Unlike the magi, Herod’s intentions had nothing to do with worship.  No, his intentions was to rid himself of his competition . . . his intention was to kill the child.

So, there you have it . . . a story of two intentions.  One is to worship the child; the other is to kill the child.  And, yet, in our story . . . both proclaim that worship was the foundation of their intentions.  The magi do exactly as they intended to do, they worship the child . . . shower the child with gifts of gold, incense, and myrrh.  Then, thanks to a dream they had, they hightail it out of Bethlehem . . . they head home . . . and, wanted nothing to do with whatever it was that Herod really intended to.  They were pretty sure that it was not to worship the child.

Now, that is where our reading this morning ends . . . but, there is more to the story.  The magi were not the only ones to have a dream.  Joseph, too, has a dream; and, in the dream that he received he was told to take his small family and head for Egypt and safety for King Herod’s intentions is to find the child and kill him.  Like the magi, Joseph heads for safety.  The real intentions of Herod have now be exposed.

When the magi never return, Herod was furious.  They had screwed up his plans.  He has no idea where the child actually is . . . has no idea which child it is . . . and, he is angry.  To solve the problem the people of Israel would suffer . . . he sets forth a mandate that all the male children—two years and younger—shall be put to death.  In his mandate the words of the prophet Jeremiah are fulfilled: “A voice is heard in Ramah, weeping and great mourning, Rachel weeping for her children and refusing to be comforted, because they are no more.”  It was a sad and final climax to the story at this point . . . Herod fulfilled his real intentions . . . at least, he thought he had.

Fortunately, we know the rest of the story.  We know that Jesus was tucked away with his family in Egypt.  We know that eventually King Herod dies . . . Joseph is given the green light to return home . . . and, well . . . the story continues.

So, what do we learn from this story about “intentions”?  Well, I would venture to say that “intentions” . . . real “intentions” . . . are betrayed by action.  That is what the definition said . . . an intention is a determination to act in a certain way . . . those with the intentions carry them out as they intend them to be.  The magi fulfilled their intentions . . . they found the child and they worshipped the child.  Herod, despite his spoken intentions, carried out his real intentions . . . he wiped out a generation of children in order to feel secure in his monarchy and power.
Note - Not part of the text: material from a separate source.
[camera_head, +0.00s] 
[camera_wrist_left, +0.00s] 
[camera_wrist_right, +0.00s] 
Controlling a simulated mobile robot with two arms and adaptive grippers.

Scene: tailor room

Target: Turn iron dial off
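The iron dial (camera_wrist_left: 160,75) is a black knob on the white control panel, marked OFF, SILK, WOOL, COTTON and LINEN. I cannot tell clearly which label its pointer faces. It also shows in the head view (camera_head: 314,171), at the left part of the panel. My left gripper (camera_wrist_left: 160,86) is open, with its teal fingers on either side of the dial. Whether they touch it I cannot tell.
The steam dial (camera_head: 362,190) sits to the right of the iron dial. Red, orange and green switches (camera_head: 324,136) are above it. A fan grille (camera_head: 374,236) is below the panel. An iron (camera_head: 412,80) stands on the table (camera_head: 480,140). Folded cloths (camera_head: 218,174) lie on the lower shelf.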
In this familiar story we can agree that the primary characters had conflicting “intentions” . . . they definitely were not on the same page.  In part of the story we cheer on the magi as they realize that King Herod is attempting to use them for his own good . . . we cheer as we watch them traipse over the horizon and head home.  We groan and are filled with sadness when we realize that Herod is not going to be deterred from following his own intentions . . . if he can’t kill the one he sought, he will kill them all in hopes of killing the one who threatens him.  We shed a tear for the lives so unjustly taken from their parents and family.  That is where all our focus is in this story . . . and, yet, the story is bigger than the magi and King Herod.

How quickly we forget.

There is another “intention” in this story . . . and, it is the “intention” of God.  This is a story of redemption . . . of restoration . . . of grace . . . of love . . . and, that deep desire of God to return to intimacy with the family God created.  After all, this is the Christmas story.  God will not be deterred in God’s intentions.

As I said, how quickly we forget. 

We forget that words often have more than one meaning . . . that words multiple meanings . . . and, the word “intention” has other meanings that are pertinent to this story—the Christmas story.

“Intention” also means . . . “a process or manner of healing of incised wounds.”  The story of Jesus . . . his life and his words . . . his ministry . . . are all part of the process of God healing the wounds.  The wounds of separation.  The wounds of sin.  The wounds of lost love.  The wounds that split a family and destroy relationships.  That is the “intention” of God to restore the intimacy between God’s children with God and one another.

“Intention” also means “an object of prayer or a pious act that is offered.”  Again, the Christmas story . . . the story of Jesus . . . the life of Jesus, his death, his resurrection . . . that is prayer and hope of God . . . to restore that which is closest to God’s heart . . . a relationship with God’s children.

In this story, God’s “intentions” trumped those of the magi and King Herod.  They always do.

Whenever we hear a story we have a tendency to identify ourselves with certain characters in the story.  In this story we assumed that there were two characters, but discover that there are three . . . suddenly we move from having to choose between the magi and King Herod . . . we have another option.  Which of the three are we going to identify with . . . the magi—who come to worship . . . King Herod who comes for power and to destroy anything that threatens . . . or, God who is determined to restore relationship and intimacy based on love and grace?  Which one are we going to choose?  Which one fits our intentions?

Well, I know which one I hope that each of us chooses . . . but, it is an individual decision . . . personal to each of us.  Will it be to protect . . . to worship . . . or to reconcile?  I don’t know.  All I do know is that in the end . . . in the end . . . our actions will betray our intentions.  They did for the magi.  They did for King Herod.  And, well, we know they did for God . . . they did for God because we have the opportunity to follow the one who will show us the way to reconciliation.  Reconciliation between us and God . . . reconciliation between us and one another.  The choice is always ours.  May we all choose well.  Amen.